• Task input:
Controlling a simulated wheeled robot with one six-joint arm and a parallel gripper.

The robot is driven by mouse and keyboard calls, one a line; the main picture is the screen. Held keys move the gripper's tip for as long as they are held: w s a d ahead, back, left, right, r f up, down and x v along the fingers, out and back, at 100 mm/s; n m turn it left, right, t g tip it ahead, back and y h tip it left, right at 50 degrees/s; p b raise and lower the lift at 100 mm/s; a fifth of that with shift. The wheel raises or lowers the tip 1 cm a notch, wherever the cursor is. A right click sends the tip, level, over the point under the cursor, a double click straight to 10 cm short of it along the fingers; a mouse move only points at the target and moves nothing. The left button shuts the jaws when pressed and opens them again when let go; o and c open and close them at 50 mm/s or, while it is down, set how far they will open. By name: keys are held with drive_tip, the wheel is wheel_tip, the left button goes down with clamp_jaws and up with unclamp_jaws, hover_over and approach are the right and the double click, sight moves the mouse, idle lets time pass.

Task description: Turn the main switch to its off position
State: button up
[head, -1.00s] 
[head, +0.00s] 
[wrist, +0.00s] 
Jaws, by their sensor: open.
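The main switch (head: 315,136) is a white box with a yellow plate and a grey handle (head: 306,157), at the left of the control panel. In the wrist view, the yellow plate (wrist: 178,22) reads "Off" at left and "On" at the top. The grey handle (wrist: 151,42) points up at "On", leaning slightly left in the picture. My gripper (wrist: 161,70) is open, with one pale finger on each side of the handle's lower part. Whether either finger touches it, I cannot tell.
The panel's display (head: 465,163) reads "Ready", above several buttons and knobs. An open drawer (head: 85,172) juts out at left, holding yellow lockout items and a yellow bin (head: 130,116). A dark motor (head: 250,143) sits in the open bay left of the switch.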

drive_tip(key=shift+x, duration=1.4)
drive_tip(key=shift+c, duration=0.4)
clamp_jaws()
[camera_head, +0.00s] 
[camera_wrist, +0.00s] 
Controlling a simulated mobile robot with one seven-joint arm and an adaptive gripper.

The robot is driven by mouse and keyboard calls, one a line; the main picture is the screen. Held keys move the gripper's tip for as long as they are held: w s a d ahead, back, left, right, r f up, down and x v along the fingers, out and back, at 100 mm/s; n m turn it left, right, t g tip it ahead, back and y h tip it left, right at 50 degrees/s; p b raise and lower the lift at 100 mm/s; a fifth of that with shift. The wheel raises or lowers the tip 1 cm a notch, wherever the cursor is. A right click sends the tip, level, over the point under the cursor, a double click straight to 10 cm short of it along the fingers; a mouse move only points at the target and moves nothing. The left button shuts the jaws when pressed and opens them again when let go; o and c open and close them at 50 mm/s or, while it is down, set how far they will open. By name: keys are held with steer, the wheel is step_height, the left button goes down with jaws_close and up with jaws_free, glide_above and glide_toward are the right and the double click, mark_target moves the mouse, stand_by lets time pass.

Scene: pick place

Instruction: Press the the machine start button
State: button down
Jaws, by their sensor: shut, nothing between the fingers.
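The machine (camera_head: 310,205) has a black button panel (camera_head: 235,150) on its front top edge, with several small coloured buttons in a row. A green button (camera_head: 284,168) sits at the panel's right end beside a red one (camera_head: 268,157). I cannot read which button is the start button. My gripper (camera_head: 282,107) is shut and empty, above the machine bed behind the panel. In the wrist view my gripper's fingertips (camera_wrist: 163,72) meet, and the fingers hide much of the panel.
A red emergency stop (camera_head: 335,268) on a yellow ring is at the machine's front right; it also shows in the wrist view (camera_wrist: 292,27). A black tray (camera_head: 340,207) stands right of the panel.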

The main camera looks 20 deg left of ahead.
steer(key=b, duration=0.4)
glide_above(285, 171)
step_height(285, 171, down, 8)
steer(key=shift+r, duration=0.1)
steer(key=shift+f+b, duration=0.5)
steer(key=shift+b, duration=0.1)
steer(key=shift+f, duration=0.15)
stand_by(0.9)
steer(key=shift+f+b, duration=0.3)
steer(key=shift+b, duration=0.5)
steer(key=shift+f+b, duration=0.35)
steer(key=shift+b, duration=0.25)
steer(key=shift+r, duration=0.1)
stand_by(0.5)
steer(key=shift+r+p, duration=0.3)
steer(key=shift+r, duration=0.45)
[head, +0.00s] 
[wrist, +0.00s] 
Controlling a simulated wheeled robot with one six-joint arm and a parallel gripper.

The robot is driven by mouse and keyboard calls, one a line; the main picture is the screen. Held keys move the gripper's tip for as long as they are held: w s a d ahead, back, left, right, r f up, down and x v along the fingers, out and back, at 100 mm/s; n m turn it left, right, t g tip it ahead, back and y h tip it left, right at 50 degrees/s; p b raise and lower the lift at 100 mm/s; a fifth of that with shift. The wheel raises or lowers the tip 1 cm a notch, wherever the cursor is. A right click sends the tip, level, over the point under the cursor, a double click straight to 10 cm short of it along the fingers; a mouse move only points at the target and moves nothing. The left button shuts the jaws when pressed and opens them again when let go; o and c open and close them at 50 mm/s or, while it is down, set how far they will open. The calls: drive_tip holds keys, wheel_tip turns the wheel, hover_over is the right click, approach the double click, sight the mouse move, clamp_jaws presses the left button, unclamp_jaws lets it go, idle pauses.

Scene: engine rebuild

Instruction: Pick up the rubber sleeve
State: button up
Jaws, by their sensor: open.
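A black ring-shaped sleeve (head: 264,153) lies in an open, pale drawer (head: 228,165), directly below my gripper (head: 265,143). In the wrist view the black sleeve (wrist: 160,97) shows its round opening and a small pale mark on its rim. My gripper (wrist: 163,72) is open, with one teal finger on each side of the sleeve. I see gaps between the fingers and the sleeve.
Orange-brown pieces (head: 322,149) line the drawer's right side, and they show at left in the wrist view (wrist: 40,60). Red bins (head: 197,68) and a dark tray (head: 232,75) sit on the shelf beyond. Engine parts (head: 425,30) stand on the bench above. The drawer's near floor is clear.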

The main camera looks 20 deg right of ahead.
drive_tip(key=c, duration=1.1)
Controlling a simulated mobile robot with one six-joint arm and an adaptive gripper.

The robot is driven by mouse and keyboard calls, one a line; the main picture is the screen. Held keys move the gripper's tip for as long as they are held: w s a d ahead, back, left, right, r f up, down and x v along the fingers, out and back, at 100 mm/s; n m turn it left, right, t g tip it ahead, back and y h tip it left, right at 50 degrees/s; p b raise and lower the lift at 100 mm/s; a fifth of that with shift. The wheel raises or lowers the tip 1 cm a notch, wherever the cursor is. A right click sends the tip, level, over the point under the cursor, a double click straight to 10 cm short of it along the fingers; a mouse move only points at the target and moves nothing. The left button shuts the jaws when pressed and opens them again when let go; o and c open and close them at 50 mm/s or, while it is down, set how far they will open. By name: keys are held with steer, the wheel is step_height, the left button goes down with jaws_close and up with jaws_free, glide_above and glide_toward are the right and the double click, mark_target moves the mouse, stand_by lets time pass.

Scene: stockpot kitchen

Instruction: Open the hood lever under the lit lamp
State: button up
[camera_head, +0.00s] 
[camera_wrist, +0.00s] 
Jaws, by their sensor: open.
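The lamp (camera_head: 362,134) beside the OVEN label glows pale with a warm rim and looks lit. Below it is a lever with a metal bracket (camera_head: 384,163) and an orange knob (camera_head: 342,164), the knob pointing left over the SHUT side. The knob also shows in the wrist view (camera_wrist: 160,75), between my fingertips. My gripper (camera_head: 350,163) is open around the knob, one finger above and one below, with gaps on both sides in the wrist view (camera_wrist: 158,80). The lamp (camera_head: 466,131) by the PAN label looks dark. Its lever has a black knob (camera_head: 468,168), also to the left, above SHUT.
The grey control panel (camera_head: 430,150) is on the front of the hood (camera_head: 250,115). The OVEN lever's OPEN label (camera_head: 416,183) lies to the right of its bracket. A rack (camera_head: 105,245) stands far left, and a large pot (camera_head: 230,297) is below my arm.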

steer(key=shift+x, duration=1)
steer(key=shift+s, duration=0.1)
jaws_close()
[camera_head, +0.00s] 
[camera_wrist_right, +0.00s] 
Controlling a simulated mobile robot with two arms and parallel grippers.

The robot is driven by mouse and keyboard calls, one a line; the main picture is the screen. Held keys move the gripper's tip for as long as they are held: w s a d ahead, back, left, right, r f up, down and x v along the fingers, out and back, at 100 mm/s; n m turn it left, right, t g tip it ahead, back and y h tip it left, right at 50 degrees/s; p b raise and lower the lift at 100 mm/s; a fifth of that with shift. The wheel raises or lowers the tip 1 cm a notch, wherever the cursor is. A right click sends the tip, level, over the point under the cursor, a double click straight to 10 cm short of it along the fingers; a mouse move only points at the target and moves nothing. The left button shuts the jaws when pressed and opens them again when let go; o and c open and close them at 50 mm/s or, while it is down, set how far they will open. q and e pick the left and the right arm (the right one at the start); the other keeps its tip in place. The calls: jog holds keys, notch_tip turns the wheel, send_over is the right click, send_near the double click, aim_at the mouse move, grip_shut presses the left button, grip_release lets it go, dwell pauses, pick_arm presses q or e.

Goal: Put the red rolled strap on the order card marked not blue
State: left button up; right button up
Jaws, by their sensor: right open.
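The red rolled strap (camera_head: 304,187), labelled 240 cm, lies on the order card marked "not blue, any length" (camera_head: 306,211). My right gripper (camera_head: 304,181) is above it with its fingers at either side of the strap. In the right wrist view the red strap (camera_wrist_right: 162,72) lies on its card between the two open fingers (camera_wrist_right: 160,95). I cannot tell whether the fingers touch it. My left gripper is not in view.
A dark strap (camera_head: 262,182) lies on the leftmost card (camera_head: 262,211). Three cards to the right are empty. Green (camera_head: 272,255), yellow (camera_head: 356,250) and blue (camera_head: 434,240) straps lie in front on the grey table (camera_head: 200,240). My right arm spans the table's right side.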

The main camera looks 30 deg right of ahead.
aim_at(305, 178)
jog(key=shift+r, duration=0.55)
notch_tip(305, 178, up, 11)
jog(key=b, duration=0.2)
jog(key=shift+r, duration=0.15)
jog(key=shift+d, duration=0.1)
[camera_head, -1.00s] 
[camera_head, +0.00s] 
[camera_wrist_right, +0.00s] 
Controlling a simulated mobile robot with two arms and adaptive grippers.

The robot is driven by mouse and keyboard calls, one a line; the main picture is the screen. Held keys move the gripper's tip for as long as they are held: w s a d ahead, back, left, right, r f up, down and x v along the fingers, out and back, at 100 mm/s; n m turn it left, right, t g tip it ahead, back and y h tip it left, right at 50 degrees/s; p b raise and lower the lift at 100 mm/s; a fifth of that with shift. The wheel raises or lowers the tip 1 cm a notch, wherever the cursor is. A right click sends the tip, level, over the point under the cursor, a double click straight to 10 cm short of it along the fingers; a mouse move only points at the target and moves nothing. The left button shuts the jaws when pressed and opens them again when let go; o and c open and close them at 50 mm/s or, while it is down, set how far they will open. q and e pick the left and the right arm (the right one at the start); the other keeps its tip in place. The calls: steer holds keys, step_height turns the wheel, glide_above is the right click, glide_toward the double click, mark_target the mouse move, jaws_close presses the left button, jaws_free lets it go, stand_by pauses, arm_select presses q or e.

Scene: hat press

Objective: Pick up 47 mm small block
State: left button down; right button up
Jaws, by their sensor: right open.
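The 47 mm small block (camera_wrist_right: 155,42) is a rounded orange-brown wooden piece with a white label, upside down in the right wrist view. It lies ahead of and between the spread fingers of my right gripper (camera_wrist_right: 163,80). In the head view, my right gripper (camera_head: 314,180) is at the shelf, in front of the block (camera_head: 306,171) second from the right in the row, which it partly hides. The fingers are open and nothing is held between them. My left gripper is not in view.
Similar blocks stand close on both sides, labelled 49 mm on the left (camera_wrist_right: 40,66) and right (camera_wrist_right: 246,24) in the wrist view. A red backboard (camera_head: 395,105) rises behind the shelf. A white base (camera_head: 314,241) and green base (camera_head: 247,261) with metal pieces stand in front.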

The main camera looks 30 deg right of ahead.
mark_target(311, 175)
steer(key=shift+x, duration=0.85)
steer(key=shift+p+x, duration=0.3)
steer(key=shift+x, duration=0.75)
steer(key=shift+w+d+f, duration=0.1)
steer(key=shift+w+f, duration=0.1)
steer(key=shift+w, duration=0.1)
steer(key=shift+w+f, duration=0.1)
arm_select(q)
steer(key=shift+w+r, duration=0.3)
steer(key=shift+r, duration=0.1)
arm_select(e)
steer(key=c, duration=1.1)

• Prompt:
Lines that hold the word "arms" are the ones to return, every one of them.

• Task solution:
Controlling a simulated mobile robot with two arms and parallel grippers.
Controlling a simulated mobile robot with two arms and adaptive grippers.

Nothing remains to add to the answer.